Writing prompts...what floats YOUR boat?

This week was our monthly NIBS meeting, and it was great. I love being the facilitator for this group, because it gives me a chance to trawl through lots of different writing prompt ideas which challenge us and often produce some excellent pieces of work. Although I do have to be careful not to choose only the prompts which appeal to me...

Autumn hues - got to love conkers!

Whenever you look for a prompt - especially if you're choosing it for a group to work from - there are several things you probably need to take into account.

How well do you know the group you're working with? If you know them well, you can look for something suited to their abilities or preferred genres. If you have only a general idea - like when you go into a school, for example, and know only that there will be a wide range of abilities - you might have to have a mixture of prompts, or a prompt with a few extra pointers for those who need a little more direction or lack a wild imagination.

Three things - taken from a bag of many, the weird and wonderful combos
always get younger children fired up 

Are you working with visual or wordy people? Is a picture going to be better than a written starter sentence? (I've found that children work best with visual prompts for example, because not all of them have the same writing or reading ability, but they do still have damn fine story ideas!) Is it worth trying a tactile prompt, using physical objects to awaken the senses?

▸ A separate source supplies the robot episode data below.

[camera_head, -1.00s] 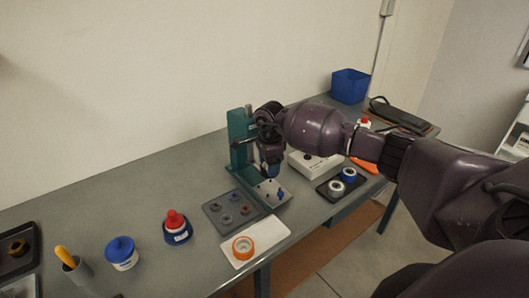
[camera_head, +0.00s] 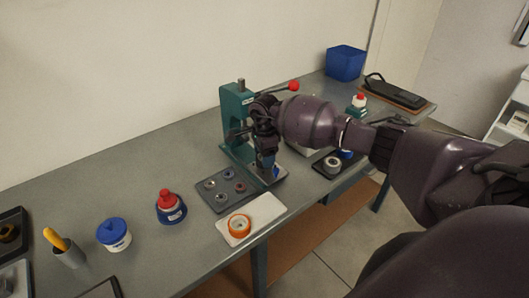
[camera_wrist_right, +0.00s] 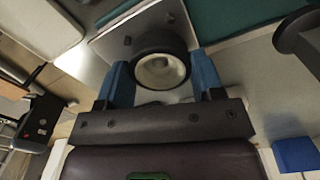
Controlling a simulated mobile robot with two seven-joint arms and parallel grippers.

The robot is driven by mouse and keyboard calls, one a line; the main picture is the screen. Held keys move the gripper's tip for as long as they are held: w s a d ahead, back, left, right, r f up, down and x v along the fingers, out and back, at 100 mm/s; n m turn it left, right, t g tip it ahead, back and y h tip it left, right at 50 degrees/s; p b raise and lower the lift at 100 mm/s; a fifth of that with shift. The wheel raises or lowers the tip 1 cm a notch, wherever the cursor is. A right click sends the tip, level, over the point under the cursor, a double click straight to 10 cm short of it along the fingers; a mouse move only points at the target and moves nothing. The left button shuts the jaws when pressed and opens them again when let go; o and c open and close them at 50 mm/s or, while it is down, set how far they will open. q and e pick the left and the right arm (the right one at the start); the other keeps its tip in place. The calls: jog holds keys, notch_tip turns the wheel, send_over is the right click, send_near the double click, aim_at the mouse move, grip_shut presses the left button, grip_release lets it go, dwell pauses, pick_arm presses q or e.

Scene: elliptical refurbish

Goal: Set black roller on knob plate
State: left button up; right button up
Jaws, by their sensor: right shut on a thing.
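My right gripper (camera_head: 268,172) is low in front of the green press, over the knob plate (camera_head: 281,175). In the right wrist view its two blue fingers (camera_wrist_right: 163,80) are shut around the black roller (camera_wrist_right: 158,42), which has a pale round core. The silver knob plate (camera_wrist_right: 105,45) with small dark knobs lies just behind the roller in that view. I cannot tell whether the roller touches it. In the head view the gripper hides the roller and most of the plate. My left gripper is not in view.
The green press (camera_head: 234,105) with a red-tipped lever stands close beside the gripper. A grey tray (camera_head: 217,204) with small parts and a white plate with an orange ring (camera_head: 239,225) lie in front. A dark tray with rollers (camera_head: 333,164) is to the right.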

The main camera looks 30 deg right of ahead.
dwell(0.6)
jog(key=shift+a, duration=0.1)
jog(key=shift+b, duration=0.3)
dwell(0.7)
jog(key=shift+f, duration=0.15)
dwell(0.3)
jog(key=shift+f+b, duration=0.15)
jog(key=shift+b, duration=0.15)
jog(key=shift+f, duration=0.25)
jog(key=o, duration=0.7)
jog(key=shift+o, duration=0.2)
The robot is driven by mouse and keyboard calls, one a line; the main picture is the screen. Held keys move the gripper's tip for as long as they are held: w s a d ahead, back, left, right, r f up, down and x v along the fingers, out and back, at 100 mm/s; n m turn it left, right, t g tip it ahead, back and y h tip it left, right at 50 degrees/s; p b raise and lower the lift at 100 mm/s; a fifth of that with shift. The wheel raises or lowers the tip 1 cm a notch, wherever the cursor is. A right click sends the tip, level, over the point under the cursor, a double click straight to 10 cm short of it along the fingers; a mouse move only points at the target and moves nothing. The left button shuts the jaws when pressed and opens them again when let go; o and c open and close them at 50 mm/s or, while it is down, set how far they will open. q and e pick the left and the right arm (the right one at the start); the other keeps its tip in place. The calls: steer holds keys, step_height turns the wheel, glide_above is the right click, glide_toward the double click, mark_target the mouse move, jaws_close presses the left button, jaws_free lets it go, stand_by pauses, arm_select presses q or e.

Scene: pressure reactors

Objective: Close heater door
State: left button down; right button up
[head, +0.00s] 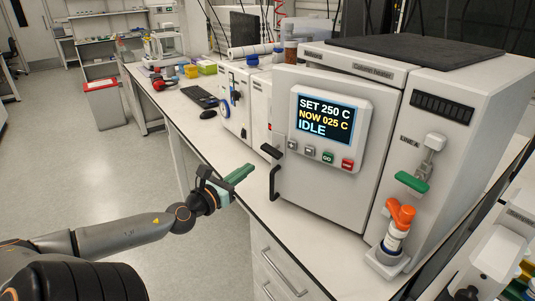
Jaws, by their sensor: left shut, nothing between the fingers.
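The heater (450,75) is a large white box on the bench at the right. Its heater door (325,190) faces me and carries a screen (324,118) reading SET 250 C, NOW 025 C, IDLE. A black handle (274,183) is at the door's lower left edge. The door is at or close to its frame; I cannot tell whether a narrow gap remains. My left gripper (249,169) has green fingers, shut and empty, left of the handle and apart from it in the picture. My right gripper is not in view.
Another white device (262,108) stands left of the heater. A mouse (208,114) and keyboard (199,96) lie farther back. An orange-capped bottle (396,225) stands at the heater's right front. Open floor lies left of the bench.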

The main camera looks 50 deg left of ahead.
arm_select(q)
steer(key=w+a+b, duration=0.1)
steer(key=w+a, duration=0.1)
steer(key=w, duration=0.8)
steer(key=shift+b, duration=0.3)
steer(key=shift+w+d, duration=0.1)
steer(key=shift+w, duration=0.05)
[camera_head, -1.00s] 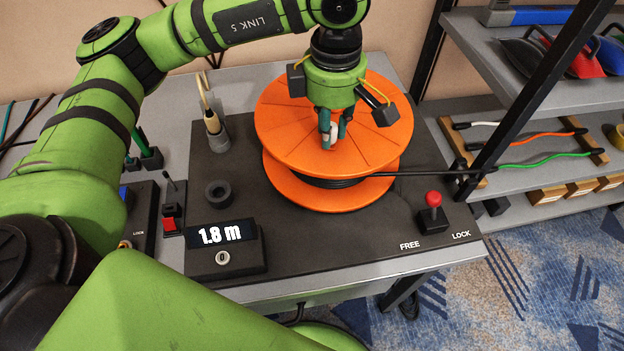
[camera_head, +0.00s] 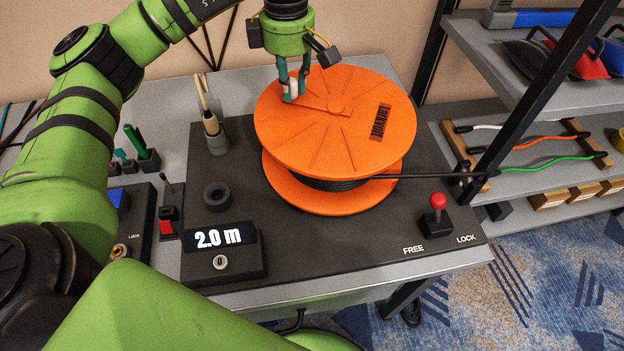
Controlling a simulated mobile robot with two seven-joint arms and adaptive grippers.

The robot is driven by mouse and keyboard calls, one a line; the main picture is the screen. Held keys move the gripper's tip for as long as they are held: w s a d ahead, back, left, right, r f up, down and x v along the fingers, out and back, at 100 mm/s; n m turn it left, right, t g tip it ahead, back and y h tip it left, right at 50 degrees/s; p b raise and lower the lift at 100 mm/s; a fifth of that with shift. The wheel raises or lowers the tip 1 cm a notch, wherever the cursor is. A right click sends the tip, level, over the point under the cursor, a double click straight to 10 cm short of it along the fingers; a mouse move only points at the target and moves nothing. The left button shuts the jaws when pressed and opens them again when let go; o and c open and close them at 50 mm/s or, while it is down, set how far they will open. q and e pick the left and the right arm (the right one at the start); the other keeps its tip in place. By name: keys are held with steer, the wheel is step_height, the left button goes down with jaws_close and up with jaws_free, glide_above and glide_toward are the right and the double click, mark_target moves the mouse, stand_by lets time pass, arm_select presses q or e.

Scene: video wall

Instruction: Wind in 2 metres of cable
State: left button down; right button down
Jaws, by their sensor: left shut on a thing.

Paint charts - as good for the pictures of rooms as for the paint names

As someone with a very vivid and visual imagination, I get rather twitchy when I find something that feels too restrictive to use as a prompt. For example, I found a smashing picture prompt on a website, but my interest waned when I saw that the prompt wasn't actually the picture as such, it was the half-page story starter written to go with it. I didn't want to finish off someone else's story, especially not a detective story. I wanted to write my own. I didn't want what I was being offered - and of course, I don't have to use it as given. You can apply the self-edit mantra of 'Accept, Adapt, Reject' just as easily to writing prompts as to a WIP - but straightaway I felt tied to one direction only with this particular prompt (and many others on the same site). I much prefer more open prompts to give myself, and those I'm helping to write, the best possible chance to come up with something they want to write.

My absolute favourite prompt - paint samples.
Be inspired by the colour or their names

You'll know from past blogs that my previous NIBS prompts have included baskets of autumn leaves and seeds; random objects taken from my shelves; CD playlists; photos; Victorian photographs; paint samples... I think you really are only limited by your imagination as to what you can use as a prompt. But the secret in group working is to keep the prompt as big as possible so it's accessible for pretty much.

This particular month, we had two starter exercises, which created a lot of laughter with some really off the wall scenarios. (Wotsit bikini, anyone? Or a war between Wotsits and Pringles?)

NIBS Task 1.
'Due to the incident on November 14th, Wotsits are no longer allowed in the canteen. Thank you for your consideration.'

We had to describe the incident in question - I envisaged a new starter being told to "Stick those Wotsits in the canteen", and the manager coming in later to find them literally stuck to the walls with mayo and ketchup and brown sauce...!

NIBS Task 2.
'There was a list of things that could have gone wrong that day, but ........... was not on it.'

What went wrong? I had finding a pirahna in the bath. Or Hairy Harold coming in for a back wax. *shudder*

NIBS Task 3 - the main event.
We all had to bring a writing prompt taken from the website of Tomi Adeyemi, author of YA fantasy Children of Blood and Bone. A lot of the prompts were quite dark, and not everyone in the group is used to writing dark, but there were some inspired and unsettling pieces. Most startling was that two people used the same prompt and came up with the similar scenario of a childhood memory replaying in the narrator's head - one based on personal experience - and yet they couldn't have been more different in style and approach. (Which is another good thing to do with a prompt - give everyone the same prompt, and see how many different directions it can go to, or not, as the case may be)

Anyway, I chose this one: 'Every night you visit me. Sometimes in dreams. Sometimes in nightmares.' Here's what I ended up with...I think it's more of a poem than a story?

Every night you visit me.
Sometimes in dreams.
Sometimes in nightmares.
My subconscious sees you, my love,
   sees the light and the dark.

I leave the dreams reluctantly,
the ghost of your arms wrapped around me,
the gentlest of kisses weighing heavy on my lips, 
my heart beating a lover's tattoo.

But the nightmares I fight to escape, 
struggling to reach consciousness.
To lie in the darkness panting 
   as though I have run from you for real,
skin tingling from lines you carved in it,
throat tight from the squeeze of your fingers.

Every night you visit me, sometimes in dreams,
   sometimes in nightmares.
Which is our truth, my love?

What kind of prompts do YOU prefer as a writer? Which do you struggle with? And do you have a favourite you'd like to share? You never know, you might have found something that the NIBSers could use!